Return the count of lines that hold the string "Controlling", with no other words.

--- begin INFORMATION GIVEN ---

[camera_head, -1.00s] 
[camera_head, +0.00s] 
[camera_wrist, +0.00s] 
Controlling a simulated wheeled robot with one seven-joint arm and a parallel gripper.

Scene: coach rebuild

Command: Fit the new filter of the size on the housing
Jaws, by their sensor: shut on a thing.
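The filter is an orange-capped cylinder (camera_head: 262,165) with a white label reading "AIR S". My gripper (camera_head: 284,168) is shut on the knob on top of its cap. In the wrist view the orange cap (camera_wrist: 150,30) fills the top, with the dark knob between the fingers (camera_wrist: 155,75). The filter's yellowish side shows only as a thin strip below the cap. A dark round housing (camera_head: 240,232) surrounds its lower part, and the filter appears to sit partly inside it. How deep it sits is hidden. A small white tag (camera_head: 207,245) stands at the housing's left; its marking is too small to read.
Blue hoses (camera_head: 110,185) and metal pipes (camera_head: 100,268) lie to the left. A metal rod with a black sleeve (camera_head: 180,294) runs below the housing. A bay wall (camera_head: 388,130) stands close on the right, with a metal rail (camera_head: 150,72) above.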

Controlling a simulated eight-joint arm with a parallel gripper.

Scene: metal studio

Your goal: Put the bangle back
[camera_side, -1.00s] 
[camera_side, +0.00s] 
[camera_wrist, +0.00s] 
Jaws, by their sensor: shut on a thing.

--- end INFORMATION GIVEN ---

**FINAL RESULT**
2